STATED GOAL | For each line below that contains the string "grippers", copy that line.

----

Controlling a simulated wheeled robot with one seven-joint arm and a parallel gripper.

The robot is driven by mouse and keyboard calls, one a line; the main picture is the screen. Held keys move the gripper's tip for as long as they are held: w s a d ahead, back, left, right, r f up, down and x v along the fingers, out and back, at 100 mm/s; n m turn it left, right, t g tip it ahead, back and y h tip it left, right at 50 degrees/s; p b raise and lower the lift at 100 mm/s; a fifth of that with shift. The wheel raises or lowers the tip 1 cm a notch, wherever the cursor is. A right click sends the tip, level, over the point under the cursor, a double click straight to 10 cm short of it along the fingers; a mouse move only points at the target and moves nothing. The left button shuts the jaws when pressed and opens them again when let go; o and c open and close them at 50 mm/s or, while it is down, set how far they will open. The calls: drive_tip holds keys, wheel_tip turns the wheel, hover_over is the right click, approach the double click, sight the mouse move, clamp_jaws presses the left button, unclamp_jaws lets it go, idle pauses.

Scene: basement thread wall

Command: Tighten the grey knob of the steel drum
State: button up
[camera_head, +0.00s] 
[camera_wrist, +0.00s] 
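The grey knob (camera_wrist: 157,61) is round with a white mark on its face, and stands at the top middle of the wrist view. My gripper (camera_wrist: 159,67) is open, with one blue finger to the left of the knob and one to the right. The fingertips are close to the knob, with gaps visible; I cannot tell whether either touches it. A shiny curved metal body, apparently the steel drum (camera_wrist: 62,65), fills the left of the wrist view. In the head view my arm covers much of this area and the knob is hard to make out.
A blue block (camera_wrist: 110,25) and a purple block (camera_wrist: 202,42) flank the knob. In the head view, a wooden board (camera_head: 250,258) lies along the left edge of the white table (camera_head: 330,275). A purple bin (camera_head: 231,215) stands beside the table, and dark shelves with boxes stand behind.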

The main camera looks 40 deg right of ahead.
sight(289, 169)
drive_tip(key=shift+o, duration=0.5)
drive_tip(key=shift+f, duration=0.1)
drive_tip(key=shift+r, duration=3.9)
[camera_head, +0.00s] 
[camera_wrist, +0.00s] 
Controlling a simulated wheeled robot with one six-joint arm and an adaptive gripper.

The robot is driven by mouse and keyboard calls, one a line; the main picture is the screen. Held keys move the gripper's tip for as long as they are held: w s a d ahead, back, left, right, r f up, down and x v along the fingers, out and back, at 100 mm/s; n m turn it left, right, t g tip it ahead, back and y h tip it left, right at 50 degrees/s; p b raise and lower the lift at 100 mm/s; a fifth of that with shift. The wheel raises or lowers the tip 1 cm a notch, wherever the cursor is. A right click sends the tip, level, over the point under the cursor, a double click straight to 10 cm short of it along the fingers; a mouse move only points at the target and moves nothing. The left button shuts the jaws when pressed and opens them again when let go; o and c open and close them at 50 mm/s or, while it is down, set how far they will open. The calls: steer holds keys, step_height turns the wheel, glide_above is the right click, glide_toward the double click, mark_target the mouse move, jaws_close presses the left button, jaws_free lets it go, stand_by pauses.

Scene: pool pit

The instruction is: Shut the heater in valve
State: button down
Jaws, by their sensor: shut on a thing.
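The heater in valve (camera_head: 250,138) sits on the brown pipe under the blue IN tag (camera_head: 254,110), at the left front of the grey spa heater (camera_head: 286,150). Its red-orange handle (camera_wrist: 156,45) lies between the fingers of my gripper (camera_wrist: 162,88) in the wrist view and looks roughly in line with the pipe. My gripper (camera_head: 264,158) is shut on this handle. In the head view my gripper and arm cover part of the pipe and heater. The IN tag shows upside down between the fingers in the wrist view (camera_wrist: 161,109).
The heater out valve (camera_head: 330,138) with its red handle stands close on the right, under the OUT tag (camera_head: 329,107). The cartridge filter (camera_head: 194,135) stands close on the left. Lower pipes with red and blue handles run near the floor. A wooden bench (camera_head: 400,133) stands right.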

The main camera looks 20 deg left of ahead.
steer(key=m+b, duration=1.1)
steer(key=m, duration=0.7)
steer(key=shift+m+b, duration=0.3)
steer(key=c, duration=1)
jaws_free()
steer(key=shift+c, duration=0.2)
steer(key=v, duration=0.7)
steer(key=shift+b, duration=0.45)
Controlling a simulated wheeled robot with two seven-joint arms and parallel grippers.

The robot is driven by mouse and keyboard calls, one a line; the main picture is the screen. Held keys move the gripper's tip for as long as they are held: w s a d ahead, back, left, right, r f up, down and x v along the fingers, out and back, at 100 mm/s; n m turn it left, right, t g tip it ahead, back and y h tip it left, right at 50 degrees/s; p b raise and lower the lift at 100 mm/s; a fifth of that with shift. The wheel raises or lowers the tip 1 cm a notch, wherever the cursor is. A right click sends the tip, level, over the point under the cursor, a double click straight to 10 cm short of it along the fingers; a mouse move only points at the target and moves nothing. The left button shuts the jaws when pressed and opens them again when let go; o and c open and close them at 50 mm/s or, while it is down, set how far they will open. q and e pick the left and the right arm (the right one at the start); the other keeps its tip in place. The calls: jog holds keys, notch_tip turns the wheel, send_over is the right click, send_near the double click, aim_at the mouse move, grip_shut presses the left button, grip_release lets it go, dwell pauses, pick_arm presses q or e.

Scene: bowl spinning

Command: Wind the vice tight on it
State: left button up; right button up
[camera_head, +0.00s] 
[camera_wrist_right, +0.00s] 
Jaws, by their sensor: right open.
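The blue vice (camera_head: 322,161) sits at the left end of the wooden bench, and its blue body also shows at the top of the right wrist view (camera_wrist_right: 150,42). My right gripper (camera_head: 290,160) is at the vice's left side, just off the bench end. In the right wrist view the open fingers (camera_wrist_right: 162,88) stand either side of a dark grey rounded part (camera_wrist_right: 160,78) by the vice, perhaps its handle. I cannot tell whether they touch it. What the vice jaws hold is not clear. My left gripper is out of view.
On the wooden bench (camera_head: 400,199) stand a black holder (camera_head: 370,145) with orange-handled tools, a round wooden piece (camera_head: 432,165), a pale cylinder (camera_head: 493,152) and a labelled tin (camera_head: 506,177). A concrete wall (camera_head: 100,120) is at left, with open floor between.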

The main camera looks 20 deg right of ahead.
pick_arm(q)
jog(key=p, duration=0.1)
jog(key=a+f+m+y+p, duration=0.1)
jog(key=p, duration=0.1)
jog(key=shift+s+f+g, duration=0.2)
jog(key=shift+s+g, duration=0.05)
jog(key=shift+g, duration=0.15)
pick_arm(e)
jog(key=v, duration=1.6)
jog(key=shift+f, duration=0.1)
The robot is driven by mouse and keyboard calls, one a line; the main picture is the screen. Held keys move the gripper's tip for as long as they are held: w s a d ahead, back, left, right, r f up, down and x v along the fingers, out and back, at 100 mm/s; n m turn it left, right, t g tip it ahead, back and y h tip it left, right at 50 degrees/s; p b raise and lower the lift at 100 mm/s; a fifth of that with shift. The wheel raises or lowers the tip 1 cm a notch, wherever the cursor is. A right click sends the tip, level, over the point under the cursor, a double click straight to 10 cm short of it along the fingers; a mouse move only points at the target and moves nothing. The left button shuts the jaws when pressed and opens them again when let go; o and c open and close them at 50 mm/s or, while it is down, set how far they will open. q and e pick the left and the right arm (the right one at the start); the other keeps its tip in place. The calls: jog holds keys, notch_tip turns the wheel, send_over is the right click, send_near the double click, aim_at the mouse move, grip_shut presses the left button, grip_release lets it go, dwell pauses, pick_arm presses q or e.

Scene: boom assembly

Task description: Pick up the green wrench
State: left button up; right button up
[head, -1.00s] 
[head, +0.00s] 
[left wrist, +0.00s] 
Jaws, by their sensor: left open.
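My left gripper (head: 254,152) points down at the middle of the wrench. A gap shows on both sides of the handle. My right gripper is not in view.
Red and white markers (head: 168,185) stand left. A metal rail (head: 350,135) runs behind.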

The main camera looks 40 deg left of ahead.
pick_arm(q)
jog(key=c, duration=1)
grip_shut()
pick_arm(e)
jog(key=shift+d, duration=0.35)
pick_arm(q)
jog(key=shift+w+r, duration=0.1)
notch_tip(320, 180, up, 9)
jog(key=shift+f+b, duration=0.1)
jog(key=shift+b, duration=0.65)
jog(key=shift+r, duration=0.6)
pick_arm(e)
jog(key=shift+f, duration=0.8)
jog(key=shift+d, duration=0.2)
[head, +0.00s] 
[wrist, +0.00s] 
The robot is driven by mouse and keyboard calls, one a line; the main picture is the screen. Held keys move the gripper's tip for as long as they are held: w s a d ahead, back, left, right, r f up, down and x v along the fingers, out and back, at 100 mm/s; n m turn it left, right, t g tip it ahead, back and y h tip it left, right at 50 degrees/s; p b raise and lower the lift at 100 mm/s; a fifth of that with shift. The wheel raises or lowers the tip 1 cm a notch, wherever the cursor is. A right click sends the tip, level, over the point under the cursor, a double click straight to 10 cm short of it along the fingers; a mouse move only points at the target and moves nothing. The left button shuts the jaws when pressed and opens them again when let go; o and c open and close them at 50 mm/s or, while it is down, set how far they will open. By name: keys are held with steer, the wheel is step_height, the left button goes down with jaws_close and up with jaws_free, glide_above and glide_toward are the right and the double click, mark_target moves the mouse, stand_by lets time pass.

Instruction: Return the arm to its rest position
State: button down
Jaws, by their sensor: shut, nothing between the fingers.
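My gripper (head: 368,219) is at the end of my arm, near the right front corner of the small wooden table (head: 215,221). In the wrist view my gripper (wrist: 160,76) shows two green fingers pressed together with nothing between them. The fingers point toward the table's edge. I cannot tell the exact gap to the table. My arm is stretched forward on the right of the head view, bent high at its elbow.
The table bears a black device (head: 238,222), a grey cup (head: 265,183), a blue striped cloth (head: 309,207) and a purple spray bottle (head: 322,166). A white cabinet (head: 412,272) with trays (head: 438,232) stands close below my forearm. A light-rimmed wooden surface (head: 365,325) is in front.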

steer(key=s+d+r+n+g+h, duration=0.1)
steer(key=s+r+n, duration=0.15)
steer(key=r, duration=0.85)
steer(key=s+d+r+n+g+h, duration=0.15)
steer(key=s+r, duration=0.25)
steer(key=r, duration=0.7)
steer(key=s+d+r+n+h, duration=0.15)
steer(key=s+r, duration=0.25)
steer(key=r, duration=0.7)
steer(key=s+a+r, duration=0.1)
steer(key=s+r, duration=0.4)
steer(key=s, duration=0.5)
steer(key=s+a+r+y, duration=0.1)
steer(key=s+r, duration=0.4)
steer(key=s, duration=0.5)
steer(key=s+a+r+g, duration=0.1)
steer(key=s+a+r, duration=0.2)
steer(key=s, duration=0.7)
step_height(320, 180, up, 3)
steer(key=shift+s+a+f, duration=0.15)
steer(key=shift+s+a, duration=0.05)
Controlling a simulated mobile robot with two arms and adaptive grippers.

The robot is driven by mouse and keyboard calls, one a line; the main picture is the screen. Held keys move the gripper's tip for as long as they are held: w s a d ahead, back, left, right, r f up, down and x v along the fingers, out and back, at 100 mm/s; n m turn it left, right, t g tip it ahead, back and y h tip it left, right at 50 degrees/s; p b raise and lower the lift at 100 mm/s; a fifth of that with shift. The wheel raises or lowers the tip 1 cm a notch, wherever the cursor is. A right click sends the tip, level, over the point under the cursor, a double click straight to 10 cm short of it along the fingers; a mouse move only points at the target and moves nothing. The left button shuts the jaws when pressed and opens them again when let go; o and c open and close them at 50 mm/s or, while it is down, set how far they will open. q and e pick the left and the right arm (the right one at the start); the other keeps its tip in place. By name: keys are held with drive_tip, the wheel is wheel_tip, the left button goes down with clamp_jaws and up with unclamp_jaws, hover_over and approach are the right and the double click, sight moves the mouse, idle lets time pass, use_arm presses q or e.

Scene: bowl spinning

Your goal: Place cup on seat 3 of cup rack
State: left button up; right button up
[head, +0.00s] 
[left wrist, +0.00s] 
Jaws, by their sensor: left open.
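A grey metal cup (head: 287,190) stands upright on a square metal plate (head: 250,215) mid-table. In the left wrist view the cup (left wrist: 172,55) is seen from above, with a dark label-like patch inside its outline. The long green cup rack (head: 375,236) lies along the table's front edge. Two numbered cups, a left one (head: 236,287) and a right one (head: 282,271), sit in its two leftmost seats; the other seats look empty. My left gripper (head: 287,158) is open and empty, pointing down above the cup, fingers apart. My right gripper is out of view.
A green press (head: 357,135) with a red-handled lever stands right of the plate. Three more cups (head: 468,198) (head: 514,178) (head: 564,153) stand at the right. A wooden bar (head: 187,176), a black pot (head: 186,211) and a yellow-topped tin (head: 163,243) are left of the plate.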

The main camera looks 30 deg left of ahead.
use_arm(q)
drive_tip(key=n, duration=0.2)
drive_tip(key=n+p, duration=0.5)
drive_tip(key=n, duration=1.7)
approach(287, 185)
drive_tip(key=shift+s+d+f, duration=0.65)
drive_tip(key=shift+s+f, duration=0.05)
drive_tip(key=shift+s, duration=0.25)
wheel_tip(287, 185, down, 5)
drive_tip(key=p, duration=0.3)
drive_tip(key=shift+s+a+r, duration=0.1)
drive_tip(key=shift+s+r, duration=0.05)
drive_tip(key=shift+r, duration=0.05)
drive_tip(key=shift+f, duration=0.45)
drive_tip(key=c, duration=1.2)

----

SOLUTION |
Controlling a simulated wheeled robot with two seven-joint arms and parallel grippers.
Controlling a simulated mobile robot with two arms and adaptive grippers.

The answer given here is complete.